The film resists coherence, leaning into fragmentation, performance, and excess. Characters shift between historical figures and contemporary bodies, moving across timelines, enacting memory rather than explaining it. Fiume o morte! becomes a film of the outside: a cinema that thinks not by conclusion, but by fracture. The title’s militant slogan—“Fiume or death!”—is repeated and destabilized, transforming from a firm assertion into a question: What is Fiume, and who has the right to claim it? Bezinović doesn’t offer answers; instead, he opens a fissure in the historical record, allowing viewers to sense both the absurdity and allure of fascist spectacle, while confronting its persistent afterlife. This is the essay film as provocation, not pedagogy, where thinking emerges not through clarity, but through deliberate disturbance.
In L’arbre de l’authenticité, Sammy Baloji constructs a film like a palimpsest, layering colonial histories, symbolic landscapes, and post-independence ideologies onto the same cinematic surface. At its heart is the tree: once a symbol in Mobutu Sese Seko’s Zaire, now both a relic and an image laden with political afterlife. But instead of fixing the tree within a single temporal or symbolic frame, Baloji allows it to drift, displaced and made strange. The essay film here isn’t a tool for documenting history, but for exploring its textures, ruptures, and unresolved ghosts. The camera moves slowly, almost ritualistically, across spaces that are both saturated with power and emptied of it. What we see isn’t explanation but contemplation: a form of cinematic archaeology, tracing the visual residue of ideology.

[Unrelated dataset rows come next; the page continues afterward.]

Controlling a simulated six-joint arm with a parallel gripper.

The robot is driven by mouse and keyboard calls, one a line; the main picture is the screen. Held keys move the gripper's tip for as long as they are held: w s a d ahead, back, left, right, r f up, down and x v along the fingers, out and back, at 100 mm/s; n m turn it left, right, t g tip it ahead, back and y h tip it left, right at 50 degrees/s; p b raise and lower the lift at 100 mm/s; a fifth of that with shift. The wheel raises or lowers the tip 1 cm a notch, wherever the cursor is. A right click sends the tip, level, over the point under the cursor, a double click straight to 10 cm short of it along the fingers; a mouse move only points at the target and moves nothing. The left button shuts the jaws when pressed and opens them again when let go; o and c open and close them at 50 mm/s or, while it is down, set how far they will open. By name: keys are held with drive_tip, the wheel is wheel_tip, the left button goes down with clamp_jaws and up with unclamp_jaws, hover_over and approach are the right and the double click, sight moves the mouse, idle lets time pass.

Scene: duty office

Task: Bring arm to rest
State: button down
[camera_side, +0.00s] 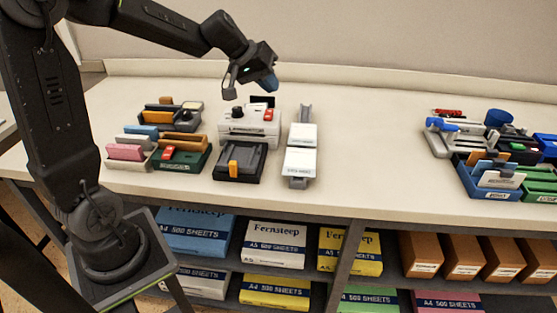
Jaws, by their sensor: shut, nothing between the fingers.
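My gripper (229,84) hangs at the end of my arm, above the back of the white device with a black knob and a red part (237,128). It is shut with nothing between its fingers, and it appears clear of the things on the table. The fingertips are small and dark in this view. My arm reaches in from the left, over the long pale table (385,190).
Trays of stationery (135,160) stand to the left, with a dark stapler-like block (240,165) in front of the white device. A rail with white label blocks (300,160) is to the right. Blue and green trays (490,180) stand far right. The table between is clear.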

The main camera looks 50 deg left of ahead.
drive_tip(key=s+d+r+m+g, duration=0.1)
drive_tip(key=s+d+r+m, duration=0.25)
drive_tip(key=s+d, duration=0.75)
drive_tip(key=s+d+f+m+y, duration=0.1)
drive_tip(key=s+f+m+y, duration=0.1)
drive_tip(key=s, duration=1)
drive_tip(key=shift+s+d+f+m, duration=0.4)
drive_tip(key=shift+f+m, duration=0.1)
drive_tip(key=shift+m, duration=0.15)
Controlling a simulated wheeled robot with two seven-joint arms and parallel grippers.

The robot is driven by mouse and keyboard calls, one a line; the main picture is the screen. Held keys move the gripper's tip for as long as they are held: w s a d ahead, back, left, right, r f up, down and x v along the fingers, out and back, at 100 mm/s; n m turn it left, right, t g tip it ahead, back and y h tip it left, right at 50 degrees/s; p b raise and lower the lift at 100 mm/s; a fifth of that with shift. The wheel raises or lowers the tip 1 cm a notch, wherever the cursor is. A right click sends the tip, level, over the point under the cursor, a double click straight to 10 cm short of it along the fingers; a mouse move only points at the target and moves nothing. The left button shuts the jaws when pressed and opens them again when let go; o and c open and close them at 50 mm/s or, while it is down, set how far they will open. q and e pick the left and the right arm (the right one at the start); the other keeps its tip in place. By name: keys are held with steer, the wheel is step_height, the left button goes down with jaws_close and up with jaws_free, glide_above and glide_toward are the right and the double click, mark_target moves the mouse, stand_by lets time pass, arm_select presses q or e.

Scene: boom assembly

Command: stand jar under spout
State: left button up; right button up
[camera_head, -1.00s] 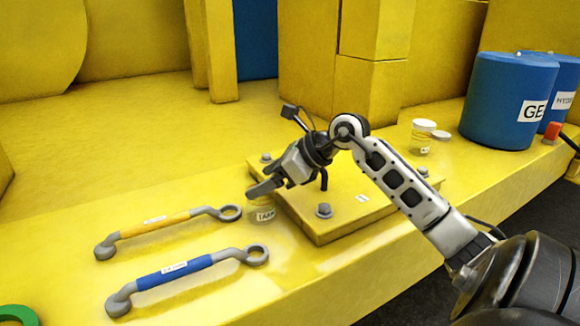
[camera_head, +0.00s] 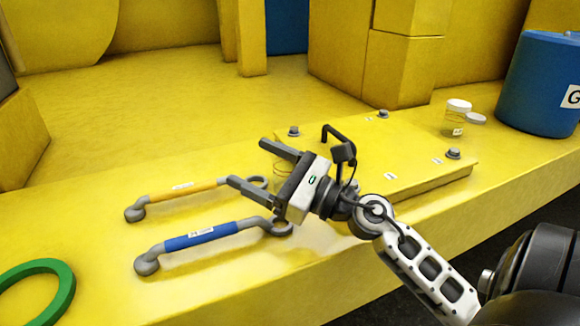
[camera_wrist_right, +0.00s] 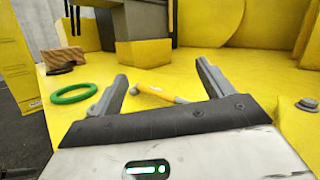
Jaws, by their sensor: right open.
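My left gripper is not in view.
A raised yellow plate (camera_head: 410,150) with bolts lies right of the gripper. A yellow-handled wrench (camera_head: 185,189) and a blue-handled wrench (camera_head: 205,236) lie left, near a green ring (camera_head: 62,275). A blue drum (camera_head: 535,85) stands at right. The deck behind the wrenches is clear.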

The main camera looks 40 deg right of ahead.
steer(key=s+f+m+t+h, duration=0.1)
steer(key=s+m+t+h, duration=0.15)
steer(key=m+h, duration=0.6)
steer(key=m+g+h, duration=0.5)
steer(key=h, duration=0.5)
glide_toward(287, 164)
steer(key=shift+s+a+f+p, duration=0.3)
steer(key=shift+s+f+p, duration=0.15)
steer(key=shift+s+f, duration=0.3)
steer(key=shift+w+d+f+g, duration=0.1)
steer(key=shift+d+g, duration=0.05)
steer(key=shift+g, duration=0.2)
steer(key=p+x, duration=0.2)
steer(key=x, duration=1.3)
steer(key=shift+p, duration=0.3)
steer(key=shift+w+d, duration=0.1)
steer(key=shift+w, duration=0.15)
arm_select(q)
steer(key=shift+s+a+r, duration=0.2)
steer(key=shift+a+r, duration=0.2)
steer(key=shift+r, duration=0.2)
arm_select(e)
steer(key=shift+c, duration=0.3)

Through its mix of archival fragments, spoken reflections, and hypnotic stillness, the film enacts Deleuze’s “thought of the outside”—cinema that doesn’t represent power, but brushes against its surfaces, its ruins, its myths. Baloji doesn’t seek to recover authenticity—despite the title—but exposes the very machinery by which “authenticity” was fabricated, imposed, and monumentalized. The film’s temporality resists chronology, choosing instead to weave a visual essay in which the spaces between what was and what remains are more important than what is fixed. Like Bezinović’s work, Baloji’s film doesn’t deliver a clear lesson. Rather, it invites us to think spatially, visually, and affectively—where history is not a closed narrative, but an open wound, and the essay film becomes a space where new concepts, new readings, and new hauntings emerge.
Wind, Talk to Me unfolds like a whisper across a desolate landscape: quiet, unassuming, yet heavy with unspoken histories. Stefan Djordjević crafts a deeply personal film where absence becomes presence, where the wind itself takes on the role of both witness and narrator. Set in a Serbian village, the film listens to what remains: voices on tape, fragments of memory, traces of lives once lived. It’s an essay not built on exposition, but on drift, one that moves with the wind, across sound and silence, across images that seem both ordinary and haunted. The film doesn’t assert; it breathes. And in doing so, it creates an encounter between landscape and memory, between the seen and the felt.
Djordjević’s film embodies the essayistic as a cinema of hesitation: nothing is fully grasped, and yet everything trembles with meaning exactly the way we see daily routines of the family gathered there, from different generations, doing nothing important, yet essential. The dialogues, intimate yet elusive, doesn’t guide us but accompanies us, like wind passing through leaves. The fractures here are emotional, temporal, sonic. The film creates concepts not by naming them, but by holding them gently: loss, belonging. Wind, Talk to Me isn’t just about family affairs; it depicts lives lived in the present tense, composed through listening, through looking, and through letting silence speak.
Experiencing these films at IFFR 2025 wasn’t just an aesthetic encounter—it was an intellectual and emotional shift. Each film, in its own way, invited me to dwell in uncertainty, to think with images rather than about them. They didn’t offer clarity, but, rather, something far more valuable: the opportunity to feel thought as sensation, to listen to history as an echo, to experience cinema as a porous, thinking surface. In Fiume o morte!, L’arbre de l’authenticité, and Wind, Talk to Me, the essay film became a space of interruption, layering, and rupture, a cinema that, as Deleuze might say, thinks from the outside. Leaving the screenings, I carried with me not arguments or conclusions, but textures, tensions, and a renewed understanding of how film can engage with the world—not by fixing it, but by keeping it open.